Horn is the granddaughter of Amy Holcombe Ball Johnston, who wrote the “Alma Mater” in 1937.

Riggs also received a copy of the history of the NHS “Alma Mater” written by Johnston in 1987.

The following is the text of the song’s history as Johnson wrote it.

The Nashville High School “Alma Mater” was composed  in November 1937 by Amy Holcombe, a member of the junior class of Nashville High. The idea for a completely original school song was conceived after the 1937 Nashville-Hope football game of that year. Rivalry between the two schools was great even then. The Hope High School “Alma Mater” had their words but used the melody of a well-known college song. One week after the game with Hope, the proposed “Alma Mater” was presented to the students and faculty of Nashville High in a morning assembly meeting, and accepted unanimously.
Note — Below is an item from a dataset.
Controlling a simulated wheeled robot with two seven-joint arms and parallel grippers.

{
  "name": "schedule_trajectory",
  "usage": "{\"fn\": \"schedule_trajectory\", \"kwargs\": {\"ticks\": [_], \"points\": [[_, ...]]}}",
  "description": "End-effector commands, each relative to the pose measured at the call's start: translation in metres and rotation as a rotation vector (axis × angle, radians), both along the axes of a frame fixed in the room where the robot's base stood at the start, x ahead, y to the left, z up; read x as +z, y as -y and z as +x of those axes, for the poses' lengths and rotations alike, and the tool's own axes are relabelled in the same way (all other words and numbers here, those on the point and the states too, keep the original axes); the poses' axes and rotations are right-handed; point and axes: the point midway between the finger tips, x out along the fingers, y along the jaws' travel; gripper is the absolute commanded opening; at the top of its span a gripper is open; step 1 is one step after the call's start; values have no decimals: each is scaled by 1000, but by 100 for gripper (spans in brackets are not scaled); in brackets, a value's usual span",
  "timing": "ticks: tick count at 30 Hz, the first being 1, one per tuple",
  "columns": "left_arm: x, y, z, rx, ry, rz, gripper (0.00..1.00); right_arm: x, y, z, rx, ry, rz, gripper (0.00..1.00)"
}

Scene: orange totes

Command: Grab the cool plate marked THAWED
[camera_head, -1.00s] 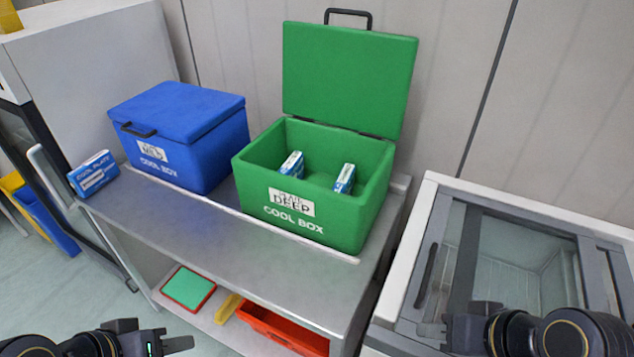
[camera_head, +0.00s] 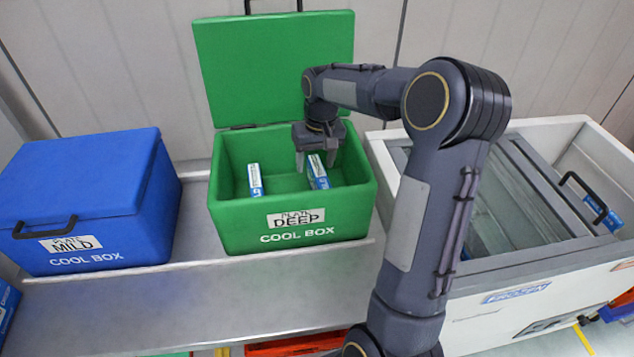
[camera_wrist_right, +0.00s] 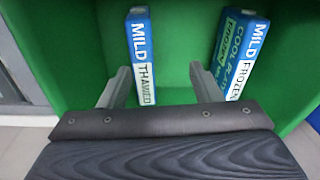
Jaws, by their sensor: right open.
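Two blue-and-white cool plates stand in the open green cool box (camera_head: 230,225). In the right wrist view one plate reads MILD THAWED (camera_wrist_right: 142,60) and the other reads MILD FROZEN (camera_wrist_right: 242,55). My right gripper (camera_head: 316,163) is open, pointing down into the green box around the right-hand plate (camera_head: 318,174). In the wrist view the THAWED plate lies between my fingers (camera_wrist_right: 162,88), nearer one finger. The FROZEN plate is outside the other finger. The left-hand plate (camera_head: 255,180) stands apart from my gripper. My left gripper is out of view.
The green box's lid (camera_head: 270,65) is raised. A closed blue cool box (camera_head: 90,190) stands to the left on the metal shelf (camera_head: 190,300), with another blue pack (camera_head: 6,308) at the left edge. A chest freezer (camera_head: 545,280) stands at right.

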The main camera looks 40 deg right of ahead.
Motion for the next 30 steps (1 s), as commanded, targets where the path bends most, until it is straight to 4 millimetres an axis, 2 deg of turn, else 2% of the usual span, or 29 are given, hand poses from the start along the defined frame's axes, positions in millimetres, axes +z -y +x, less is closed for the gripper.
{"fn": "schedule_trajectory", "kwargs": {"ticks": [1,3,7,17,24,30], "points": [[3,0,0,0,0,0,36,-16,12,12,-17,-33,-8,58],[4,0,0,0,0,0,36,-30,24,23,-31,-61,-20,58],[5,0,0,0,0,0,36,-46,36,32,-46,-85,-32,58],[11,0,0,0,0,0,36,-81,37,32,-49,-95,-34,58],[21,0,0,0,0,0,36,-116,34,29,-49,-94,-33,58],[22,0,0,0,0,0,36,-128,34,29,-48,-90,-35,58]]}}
Mr. Ruel Oliver, Band Director for the Nashville School System, verified the originality of the song, and with the assistance of Mrs. Cleone Goss, an excellent musician who taught piano lessons and had arranged the song for the composer, it was played for the 1938 graduating class as the official “Alma Mater.”

Amy Holcombe married Hayden Ball, Sr. and their three children, Diane Ball Williams, Joe Holcombe Ball, ll and Rebecca. (‘Becca) Ball Worthington, were also graduates of Nashville High School .
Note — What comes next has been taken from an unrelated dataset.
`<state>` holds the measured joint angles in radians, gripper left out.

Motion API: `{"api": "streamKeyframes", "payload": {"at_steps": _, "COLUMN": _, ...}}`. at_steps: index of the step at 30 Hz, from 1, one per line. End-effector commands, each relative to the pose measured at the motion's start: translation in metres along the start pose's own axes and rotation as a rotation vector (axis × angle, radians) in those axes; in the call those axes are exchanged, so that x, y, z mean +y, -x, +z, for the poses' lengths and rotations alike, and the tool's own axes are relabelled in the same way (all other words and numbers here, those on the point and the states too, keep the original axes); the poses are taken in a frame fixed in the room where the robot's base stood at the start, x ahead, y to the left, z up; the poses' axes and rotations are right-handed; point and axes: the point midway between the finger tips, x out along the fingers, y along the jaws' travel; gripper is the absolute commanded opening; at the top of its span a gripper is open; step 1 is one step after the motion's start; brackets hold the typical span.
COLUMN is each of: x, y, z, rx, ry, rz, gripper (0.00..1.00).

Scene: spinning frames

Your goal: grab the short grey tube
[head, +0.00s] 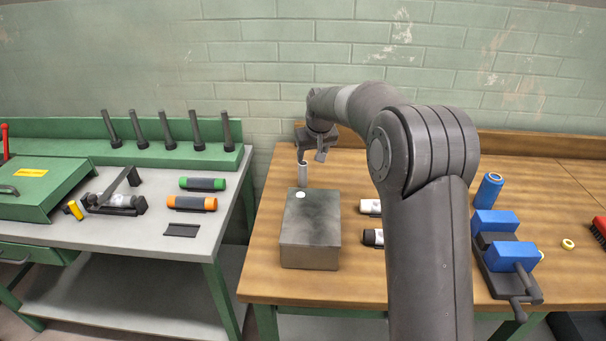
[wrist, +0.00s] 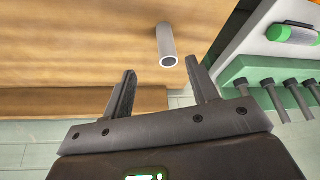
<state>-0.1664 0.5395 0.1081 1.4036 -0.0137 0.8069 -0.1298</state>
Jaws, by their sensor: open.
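The short grey tube (head: 302,174) stands upright on the wooden bench, just behind a dark grey metal block that hides its foot. In the wrist view the grey tube (wrist: 166,42) shows its round open end facing me. My gripper (head: 311,158) is open, pointing down above the tube, with the tube below the left finger in the head view. In the wrist view my gripper (wrist: 161,74) has its two fingers apart and empty. The tube lies just beyond the fingertips, and I cannot tell the exact gap.
The dark grey block (head: 311,232) has a white spot on top. White rolls (head: 370,207) lie right of it, partly behind my arm. A blue vise (head: 512,255) and blue can (head: 488,191) stand right. The left bench (head: 133,225) holds green (head: 203,184) and orange (head: 192,203) cylinders.

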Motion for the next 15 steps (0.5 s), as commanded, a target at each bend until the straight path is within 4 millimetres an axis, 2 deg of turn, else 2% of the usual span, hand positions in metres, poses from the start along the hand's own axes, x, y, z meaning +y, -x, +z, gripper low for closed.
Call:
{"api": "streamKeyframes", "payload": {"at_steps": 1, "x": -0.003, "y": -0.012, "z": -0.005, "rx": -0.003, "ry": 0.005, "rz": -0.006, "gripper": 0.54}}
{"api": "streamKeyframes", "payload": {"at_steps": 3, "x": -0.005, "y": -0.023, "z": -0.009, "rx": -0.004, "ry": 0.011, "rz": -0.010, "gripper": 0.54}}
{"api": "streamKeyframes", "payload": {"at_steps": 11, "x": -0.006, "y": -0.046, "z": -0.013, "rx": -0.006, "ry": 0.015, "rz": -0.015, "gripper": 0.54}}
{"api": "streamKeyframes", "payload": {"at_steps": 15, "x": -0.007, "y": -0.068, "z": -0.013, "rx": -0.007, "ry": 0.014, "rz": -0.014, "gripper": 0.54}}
In 1982, the Howard County Historical Society requested a copy of the Nashville . High School “Alma Mater” for the museum, located on Hempstead Street in Nashville. Jan Barger, calligrapher for the State of Arkansas, was engaged to make a copy for the museum that would be suitable for framing. All other copies, with the exception of those reserved for Nashville’s school faculty members, were given to Chapter AM, PEO, in honor of Mrs. Goss, a PEO charter member. They were available for sale to the public from PEO member Mrs. Mary Sue Williams.

In this year of 1987, almost 50 years later, five grandchildren of Amy H. Ball and the late Hayden Ball Sr. are students in the Nashville schools. These include Hayden Worthington, 12th grade;

Jay Worthington, 10th grade; Mandy Worthington, 7th grade; Hayden Ball ll, 7th grade; and Allison Ball, 5th grade.

Hayden Ball Sr., a 1936 graduate ofNashville High School, was serving his second term as treasurer of the Nashville School Board at the time of his death in 1957. Board members requested Amy H. Ball to complete his term and she was also elected for a second term. In 1963, Amy H. Ball married Dr. Thomas G. Johnston, grandson of the late Dr. W.M. Gibson of Nashville. Dr. Johnston was also a 1939 graduate of Nashville High School.